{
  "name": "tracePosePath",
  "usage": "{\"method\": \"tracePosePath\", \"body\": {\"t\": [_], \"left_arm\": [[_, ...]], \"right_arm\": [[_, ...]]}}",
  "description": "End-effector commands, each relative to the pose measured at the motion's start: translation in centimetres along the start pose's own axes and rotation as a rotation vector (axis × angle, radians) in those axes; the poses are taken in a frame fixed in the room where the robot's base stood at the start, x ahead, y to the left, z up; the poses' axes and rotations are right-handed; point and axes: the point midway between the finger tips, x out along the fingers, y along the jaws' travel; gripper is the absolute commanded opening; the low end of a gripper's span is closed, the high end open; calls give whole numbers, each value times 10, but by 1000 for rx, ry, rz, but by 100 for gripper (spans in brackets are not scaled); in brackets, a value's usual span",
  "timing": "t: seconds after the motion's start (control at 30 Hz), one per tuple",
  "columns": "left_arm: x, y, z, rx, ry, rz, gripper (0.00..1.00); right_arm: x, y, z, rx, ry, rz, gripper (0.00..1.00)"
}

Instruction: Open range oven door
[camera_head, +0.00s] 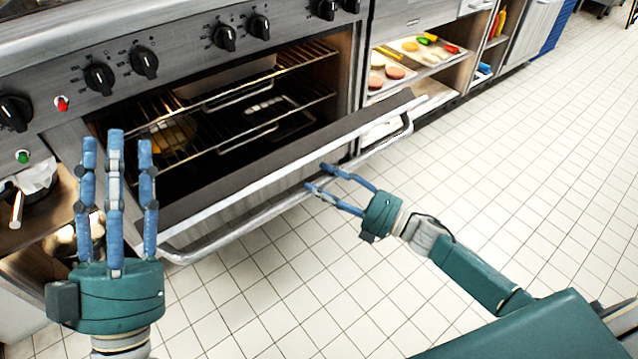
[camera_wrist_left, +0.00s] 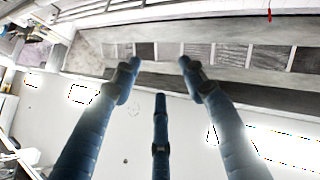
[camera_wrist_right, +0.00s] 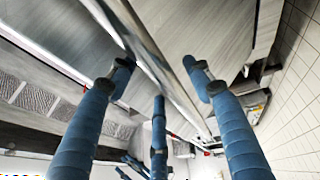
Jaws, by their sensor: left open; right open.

———

Request: Work out the count of lines containing the word "tracePosePath", then write only that count.

Complete output: 2